Exercise instructions> Transcribe only the lines of the listing below from the one holding "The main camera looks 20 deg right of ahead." through the one holding "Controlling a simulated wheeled", inclusive, without any change.
* BEGIN Listed records *
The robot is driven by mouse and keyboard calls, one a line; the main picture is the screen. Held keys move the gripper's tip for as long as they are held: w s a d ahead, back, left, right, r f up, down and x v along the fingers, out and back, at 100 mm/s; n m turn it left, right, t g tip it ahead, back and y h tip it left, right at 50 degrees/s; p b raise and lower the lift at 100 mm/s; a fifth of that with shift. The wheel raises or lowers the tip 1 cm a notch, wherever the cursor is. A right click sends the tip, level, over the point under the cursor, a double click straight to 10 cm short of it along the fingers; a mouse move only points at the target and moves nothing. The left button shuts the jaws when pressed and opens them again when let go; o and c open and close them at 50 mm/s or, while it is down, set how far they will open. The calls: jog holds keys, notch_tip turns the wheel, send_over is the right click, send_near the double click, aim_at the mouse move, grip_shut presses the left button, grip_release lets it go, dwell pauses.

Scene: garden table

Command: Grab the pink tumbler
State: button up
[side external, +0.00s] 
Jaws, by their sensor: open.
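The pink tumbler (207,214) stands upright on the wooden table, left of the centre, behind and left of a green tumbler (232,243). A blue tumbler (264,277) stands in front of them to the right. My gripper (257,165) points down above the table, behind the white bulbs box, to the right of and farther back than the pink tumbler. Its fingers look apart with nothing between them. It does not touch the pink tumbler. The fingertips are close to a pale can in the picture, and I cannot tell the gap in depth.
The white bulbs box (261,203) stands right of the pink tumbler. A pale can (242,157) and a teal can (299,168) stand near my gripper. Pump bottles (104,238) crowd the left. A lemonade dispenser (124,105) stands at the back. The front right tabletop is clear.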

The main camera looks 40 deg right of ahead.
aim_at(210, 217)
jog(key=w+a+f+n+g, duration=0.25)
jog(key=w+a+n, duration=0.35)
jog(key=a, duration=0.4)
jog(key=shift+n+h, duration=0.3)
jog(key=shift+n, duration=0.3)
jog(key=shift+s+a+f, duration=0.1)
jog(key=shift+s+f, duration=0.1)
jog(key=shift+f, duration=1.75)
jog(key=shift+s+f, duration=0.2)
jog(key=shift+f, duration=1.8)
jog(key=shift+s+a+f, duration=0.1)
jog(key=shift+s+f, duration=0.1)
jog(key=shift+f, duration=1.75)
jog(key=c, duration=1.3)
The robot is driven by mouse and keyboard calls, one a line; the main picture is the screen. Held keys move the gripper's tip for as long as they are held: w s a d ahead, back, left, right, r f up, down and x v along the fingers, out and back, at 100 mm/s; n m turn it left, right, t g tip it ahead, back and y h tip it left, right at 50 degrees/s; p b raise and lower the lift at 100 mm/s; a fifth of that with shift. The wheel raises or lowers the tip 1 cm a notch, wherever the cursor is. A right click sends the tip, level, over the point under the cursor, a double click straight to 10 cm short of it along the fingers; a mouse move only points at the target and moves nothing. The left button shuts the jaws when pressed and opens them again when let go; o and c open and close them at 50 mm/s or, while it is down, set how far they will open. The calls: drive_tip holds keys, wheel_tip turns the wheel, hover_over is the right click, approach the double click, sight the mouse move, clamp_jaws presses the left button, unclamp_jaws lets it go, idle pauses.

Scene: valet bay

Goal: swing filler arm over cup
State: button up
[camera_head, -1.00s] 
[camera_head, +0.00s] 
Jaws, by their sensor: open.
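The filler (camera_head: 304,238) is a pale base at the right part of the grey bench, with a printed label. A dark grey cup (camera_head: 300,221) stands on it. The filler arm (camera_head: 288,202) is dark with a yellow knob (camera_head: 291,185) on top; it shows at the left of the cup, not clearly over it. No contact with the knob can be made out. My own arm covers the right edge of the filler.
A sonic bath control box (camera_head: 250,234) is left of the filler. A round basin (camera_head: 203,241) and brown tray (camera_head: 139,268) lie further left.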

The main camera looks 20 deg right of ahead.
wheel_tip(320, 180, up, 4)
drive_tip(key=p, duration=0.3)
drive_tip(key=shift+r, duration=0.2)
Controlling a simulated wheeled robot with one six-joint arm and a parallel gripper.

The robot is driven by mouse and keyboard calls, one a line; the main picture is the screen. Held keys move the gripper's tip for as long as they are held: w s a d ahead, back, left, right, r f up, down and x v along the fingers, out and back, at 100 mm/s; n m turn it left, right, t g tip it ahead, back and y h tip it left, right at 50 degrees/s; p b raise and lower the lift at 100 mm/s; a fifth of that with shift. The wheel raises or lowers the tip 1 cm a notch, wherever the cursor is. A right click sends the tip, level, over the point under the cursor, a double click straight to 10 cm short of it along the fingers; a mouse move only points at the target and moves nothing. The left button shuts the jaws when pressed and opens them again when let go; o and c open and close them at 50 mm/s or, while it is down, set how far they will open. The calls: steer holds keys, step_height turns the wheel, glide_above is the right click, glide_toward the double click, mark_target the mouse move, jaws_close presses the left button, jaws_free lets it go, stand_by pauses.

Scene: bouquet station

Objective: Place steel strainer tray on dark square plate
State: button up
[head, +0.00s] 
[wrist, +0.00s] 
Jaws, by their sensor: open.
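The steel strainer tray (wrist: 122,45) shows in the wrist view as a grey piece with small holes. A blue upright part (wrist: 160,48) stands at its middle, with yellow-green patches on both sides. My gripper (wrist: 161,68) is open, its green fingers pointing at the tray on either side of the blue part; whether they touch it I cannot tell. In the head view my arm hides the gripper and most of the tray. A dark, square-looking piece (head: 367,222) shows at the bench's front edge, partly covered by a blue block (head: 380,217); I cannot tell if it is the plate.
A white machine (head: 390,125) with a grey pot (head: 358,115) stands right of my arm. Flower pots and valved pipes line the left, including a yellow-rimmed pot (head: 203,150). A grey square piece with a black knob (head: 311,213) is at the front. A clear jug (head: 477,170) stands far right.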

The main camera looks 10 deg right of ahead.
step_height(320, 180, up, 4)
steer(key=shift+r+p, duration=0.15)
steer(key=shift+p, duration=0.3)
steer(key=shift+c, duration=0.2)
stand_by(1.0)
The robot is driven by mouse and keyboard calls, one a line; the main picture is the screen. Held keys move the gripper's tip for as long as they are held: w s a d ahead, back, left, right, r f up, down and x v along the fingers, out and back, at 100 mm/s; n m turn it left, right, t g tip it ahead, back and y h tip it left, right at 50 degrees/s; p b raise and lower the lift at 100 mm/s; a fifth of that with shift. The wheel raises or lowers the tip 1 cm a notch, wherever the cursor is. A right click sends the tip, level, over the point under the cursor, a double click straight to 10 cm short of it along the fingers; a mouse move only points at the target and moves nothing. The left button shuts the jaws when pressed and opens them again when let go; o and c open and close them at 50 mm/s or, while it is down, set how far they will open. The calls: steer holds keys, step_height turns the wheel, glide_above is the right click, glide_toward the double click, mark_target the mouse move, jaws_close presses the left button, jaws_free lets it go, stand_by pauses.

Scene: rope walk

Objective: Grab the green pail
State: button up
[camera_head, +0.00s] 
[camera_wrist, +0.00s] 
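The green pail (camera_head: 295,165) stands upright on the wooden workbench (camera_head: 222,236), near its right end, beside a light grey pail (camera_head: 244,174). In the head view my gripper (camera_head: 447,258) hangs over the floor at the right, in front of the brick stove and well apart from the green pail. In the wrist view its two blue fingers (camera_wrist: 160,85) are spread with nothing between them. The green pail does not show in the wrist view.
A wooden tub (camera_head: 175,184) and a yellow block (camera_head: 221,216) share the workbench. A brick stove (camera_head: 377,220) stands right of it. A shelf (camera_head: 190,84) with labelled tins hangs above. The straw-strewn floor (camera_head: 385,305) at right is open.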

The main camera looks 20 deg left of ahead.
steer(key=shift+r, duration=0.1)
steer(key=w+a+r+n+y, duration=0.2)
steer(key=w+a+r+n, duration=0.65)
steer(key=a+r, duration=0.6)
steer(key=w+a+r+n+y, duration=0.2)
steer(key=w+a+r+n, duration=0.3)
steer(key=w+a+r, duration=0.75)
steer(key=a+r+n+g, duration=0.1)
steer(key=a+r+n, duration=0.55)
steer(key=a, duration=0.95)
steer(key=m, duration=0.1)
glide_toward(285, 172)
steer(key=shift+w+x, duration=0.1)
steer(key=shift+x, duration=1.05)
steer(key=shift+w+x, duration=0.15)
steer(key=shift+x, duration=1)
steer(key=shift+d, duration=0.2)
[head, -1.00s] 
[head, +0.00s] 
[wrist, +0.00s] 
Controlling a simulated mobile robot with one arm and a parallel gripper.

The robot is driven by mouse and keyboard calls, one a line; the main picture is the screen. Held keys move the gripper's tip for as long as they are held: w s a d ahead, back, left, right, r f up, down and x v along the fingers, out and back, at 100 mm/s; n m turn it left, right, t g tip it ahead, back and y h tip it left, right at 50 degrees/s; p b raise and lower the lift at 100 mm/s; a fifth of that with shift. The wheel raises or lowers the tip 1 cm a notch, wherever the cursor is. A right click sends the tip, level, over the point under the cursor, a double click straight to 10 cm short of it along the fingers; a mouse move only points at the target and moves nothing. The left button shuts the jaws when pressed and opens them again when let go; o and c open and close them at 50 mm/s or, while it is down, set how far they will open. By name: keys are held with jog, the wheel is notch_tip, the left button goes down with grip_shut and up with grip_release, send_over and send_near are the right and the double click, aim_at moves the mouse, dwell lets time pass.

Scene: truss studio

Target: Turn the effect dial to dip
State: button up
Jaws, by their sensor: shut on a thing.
* END Listed records *
Written solution>
The main camera looks 20 deg right of ahead.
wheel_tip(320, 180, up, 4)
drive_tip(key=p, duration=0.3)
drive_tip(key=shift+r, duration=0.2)
Controlling a simulated wheeled robot with one six-joint arm and a parallel gripper.

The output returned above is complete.